I love that you shared this story! It brought tears to my eyes remembering those first days in Cairo, the emergency room with Joel, not knowing what to do….Thanks so much for sharing – and also so glad Megan has you. You were willing to see through her eyes. Your story reminded me of working at a community health center, it was time for me to go home and as I walked across the parking lot a woman from Pakistan came up to me sobbing “Please help me” They said they called me and because I didn’t call back they canceled my appointment! My little girl is so sick…” we were able to get her seen but it was yet another reminder of not knowing the rules.
It is probably because they don’t move a lot that they do not understand the problems. Here in Czech where they have opened the doors to tourists and students who wish to study different subjects in English in the Universities, it is way different. We find helpful people everywhere who understand our dilemma.
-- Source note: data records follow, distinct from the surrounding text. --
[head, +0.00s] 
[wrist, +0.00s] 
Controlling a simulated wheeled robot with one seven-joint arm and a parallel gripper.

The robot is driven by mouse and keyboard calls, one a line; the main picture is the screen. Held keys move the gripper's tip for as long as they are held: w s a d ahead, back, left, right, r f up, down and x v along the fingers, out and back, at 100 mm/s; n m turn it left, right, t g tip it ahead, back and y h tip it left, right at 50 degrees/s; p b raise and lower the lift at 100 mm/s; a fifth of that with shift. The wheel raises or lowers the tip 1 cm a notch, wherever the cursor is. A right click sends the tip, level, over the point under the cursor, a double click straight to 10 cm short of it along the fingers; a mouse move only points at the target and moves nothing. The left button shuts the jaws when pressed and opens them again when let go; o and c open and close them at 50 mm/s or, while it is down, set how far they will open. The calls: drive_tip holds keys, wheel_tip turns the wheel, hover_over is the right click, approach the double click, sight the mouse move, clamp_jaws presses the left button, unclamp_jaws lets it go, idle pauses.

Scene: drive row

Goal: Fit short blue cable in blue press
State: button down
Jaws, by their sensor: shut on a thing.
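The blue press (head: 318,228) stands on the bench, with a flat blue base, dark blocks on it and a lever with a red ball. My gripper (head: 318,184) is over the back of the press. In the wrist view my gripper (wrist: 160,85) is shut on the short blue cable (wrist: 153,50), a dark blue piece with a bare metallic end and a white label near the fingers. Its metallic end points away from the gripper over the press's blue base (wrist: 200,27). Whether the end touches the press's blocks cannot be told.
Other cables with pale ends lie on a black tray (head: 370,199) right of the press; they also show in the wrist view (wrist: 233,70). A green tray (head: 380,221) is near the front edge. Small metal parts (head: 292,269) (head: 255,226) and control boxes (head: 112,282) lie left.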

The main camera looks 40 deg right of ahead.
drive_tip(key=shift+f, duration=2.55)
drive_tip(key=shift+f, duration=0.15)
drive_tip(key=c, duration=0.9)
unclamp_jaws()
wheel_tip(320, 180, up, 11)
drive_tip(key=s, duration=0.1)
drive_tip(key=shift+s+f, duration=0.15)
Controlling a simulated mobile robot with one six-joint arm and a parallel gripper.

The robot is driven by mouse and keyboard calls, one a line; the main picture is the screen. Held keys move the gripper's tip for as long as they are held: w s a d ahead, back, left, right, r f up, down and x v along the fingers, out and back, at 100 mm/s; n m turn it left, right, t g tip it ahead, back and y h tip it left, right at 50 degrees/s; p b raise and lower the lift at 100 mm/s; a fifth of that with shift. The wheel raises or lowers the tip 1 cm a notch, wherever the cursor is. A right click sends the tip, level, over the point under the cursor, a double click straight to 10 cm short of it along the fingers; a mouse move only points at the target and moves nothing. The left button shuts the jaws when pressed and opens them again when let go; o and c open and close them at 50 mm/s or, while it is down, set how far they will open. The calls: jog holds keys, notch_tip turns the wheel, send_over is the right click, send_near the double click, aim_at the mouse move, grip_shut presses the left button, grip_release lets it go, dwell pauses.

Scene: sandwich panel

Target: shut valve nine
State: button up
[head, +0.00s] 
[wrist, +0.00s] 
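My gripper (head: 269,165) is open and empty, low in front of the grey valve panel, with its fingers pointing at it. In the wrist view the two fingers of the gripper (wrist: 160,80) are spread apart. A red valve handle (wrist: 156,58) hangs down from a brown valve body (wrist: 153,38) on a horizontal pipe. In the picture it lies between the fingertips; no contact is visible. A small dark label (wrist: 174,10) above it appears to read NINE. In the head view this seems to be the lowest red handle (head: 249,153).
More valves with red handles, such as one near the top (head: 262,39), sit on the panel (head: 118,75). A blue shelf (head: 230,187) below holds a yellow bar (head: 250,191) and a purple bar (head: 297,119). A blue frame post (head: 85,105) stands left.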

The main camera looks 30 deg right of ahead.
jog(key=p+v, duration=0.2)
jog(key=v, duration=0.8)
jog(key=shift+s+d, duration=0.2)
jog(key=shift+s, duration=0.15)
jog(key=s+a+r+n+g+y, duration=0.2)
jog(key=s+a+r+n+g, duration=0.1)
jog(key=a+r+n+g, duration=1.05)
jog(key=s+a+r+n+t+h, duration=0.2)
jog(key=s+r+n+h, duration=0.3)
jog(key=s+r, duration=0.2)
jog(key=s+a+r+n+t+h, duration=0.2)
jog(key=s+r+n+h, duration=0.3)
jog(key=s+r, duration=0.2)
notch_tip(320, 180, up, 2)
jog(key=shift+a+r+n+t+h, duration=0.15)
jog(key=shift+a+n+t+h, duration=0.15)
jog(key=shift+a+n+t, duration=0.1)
Considering that very few people speak English and we cant really communicate but somehow manage to get things done, is saying a lot for the people here.
I can understand how bewildering things are, when we went to live in India it was a nightmare in the beginning. It gets better of course but there I was so totally on my own finally did everything myself and figured it all out but there were moments when I just wanted to sit down and cry in frustration.
I love this tribute to Czech! This phrase “We find helpful people everywhere who understand our dilemma” – that’s it! It’s as simple and as hard as wearing someone else’s shoes for awhile. Thanks Pari!